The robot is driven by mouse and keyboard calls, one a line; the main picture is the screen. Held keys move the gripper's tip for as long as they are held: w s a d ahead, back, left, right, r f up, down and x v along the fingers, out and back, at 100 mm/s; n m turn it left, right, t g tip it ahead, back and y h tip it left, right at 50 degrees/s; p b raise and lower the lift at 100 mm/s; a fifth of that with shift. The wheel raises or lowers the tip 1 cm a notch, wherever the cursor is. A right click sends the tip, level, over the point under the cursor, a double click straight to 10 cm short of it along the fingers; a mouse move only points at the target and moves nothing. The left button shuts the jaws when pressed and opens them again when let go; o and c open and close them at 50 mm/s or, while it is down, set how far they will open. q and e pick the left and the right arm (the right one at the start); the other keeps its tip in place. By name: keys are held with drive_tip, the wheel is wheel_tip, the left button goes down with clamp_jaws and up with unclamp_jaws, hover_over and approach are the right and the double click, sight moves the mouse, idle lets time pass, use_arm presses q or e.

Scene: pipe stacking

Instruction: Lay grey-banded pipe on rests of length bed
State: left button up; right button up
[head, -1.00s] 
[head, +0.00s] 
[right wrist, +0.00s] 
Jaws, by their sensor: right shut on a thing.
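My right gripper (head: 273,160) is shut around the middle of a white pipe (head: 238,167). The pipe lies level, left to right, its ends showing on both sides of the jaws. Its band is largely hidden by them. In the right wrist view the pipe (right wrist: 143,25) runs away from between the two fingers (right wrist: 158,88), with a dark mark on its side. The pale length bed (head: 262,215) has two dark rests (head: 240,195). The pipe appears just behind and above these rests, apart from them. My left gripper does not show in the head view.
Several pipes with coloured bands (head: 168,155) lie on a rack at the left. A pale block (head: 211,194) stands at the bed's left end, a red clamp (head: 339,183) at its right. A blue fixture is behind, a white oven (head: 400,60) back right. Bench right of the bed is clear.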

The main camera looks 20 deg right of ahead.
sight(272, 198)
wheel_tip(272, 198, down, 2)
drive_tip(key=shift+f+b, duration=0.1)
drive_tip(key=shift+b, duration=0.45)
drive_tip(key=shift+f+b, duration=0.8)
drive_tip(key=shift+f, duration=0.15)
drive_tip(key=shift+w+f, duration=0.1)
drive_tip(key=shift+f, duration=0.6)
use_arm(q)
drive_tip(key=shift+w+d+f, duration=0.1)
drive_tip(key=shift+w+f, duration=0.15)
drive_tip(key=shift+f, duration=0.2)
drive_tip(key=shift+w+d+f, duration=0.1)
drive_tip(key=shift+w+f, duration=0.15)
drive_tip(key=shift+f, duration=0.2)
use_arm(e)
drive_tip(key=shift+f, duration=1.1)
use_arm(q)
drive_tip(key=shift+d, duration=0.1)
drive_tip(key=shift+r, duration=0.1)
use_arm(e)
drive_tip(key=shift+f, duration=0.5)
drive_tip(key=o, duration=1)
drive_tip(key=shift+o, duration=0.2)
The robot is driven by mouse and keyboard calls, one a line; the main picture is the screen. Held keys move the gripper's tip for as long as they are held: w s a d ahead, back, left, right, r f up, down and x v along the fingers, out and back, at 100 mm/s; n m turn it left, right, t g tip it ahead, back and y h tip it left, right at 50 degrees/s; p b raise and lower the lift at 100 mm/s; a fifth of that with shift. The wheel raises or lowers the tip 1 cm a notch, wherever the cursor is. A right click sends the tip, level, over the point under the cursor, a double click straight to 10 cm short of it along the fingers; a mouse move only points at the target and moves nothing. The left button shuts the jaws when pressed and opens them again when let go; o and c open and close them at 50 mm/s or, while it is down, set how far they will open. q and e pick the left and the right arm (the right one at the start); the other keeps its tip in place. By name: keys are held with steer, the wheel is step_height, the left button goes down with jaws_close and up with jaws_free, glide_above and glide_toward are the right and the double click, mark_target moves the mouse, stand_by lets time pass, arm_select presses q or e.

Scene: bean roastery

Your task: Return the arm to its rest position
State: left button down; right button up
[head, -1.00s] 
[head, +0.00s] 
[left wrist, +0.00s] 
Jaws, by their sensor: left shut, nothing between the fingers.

DIRECTIONS
Quote all of the entries exactly as they appear.

FINAL RESULT
The robot is driven by mouse and keyboard calls, one a line; the main picture is the screen. Held keys move the gripper's tip for as long as they are held: w s a d ahead, back, left, right, r f up, down and x v along the fingers, out and back, at 100 mm/s; n m turn it left, right, t g tip it ahead, back and y h tip it left, right at 50 degrees/s; p b raise and lower the lift at 100 mm/s; a fifth of that with shift. The wheel raises or lowers the tip 1 cm a notch, wherever the cursor is. A right click sends the tip, level, over the point under the cursor, a double click straight to 10 cm short of it along the fingers; a mouse move only points at the target and moves nothing. The left button shuts the jaws when pressed and opens them again when let go; o and c open and close them at 50 mm/s or, while it is down, set how far they will open. q and e pick the left and the right arm (the right one at the start); the other keeps its tip in place. By name: keys are held with drive_tip, the wheel is wheel_tip, the left button goes down with clamp_jaws and up with unclamp_jaws, hover_over and approach are the right and the double click, sight moves the mouse, idle lets time pass, use_arm presses q or e.

Scene: pipe stacking

Instruction: Lay grey-banded pipe on rests of length bed
State: left button up; right button up
[head, -1.00s] 
[head, +0.00s] 
[right wrist, +0.00s] 
Jaws, by their sensor: right shut on a thing.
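My right gripper (head: 273,160) is shut around the middle of a white pipe (head: 238,167). The pipe lies level, left to right, its ends showing on both sides of the jaws. Its band is largely hidden by them. In the right wrist view the pipe (right wrist: 143,25) runs away from between the two fingers (right wrist: 158,88), with a dark mark on its side. The pale length bed (head: 262,215) has two dark rests (head: 240,195). The pipe appears just behind and above these rests, apart from them. My left gripper does not show in the head view.
Several pipes with coloured bands (head: 168,155) lie on a rack at the left. A pale block (head: 211,194) stands at the bed's left end, a red clamp (head: 339,183) at its right. A blue fixture is behind, a white oven (head: 400,60) back right. Bench right of the bed is clear.

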The main camera looks 20 deg right of ahead.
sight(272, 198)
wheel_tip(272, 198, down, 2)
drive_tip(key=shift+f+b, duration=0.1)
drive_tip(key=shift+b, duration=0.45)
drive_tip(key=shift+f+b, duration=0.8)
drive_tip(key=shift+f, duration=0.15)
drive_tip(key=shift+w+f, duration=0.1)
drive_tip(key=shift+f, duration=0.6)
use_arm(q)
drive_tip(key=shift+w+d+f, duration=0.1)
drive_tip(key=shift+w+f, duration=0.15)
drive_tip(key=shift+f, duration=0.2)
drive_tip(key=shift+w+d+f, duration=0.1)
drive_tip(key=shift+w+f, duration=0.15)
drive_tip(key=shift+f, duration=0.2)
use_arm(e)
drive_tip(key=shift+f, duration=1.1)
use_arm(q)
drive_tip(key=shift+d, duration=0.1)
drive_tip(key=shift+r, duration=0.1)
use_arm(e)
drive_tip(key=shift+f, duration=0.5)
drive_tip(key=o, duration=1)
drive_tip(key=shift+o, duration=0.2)
The robot is driven by mouse and keyboard calls, one a line; the main picture is the screen. Held keys move the gripper's tip for as long as they are held: w s a d ahead, back, left, right, r f up, down and x v along the fingers, out and back, at 100 mm/s; n m turn it left, right, t g tip it ahead, back and y h tip it left, right at 50 degrees/s; p b raise and lower the lift at 100 mm/s; a fifth of that with shift. The wheel raises or lowers the tip 1 cm a notch, wherever the cursor is. A right click sends the tip, level, over the point under the cursor, a double click straight to 10 cm short of it along the fingers; a mouse move only points at the target and moves nothing. The left button shuts the jaws when pressed and opens them again when let go; o and c open and close them at 50 mm/s or, while it is down, set how far they will open. q and e pick the left and the right arm (the right one at the start); the other keeps its tip in place. By name: keys are held with steer, the wheel is step_height, the left button goes down with jaws_close and up with jaws_free, glide_above and glide_toward are the right and the double click, mark_target moves the mouse, stand_by lets time pass, arm_select presses q or e.

Scene: bean roastery

Your task: Return the arm to its rest position
State: left button down; right button up
[head, -1.00s] 
[head, +0.00s] 
[left wrist, +0.00s] 
Jaws, by their sensor: left shut, nothing between the fingers.

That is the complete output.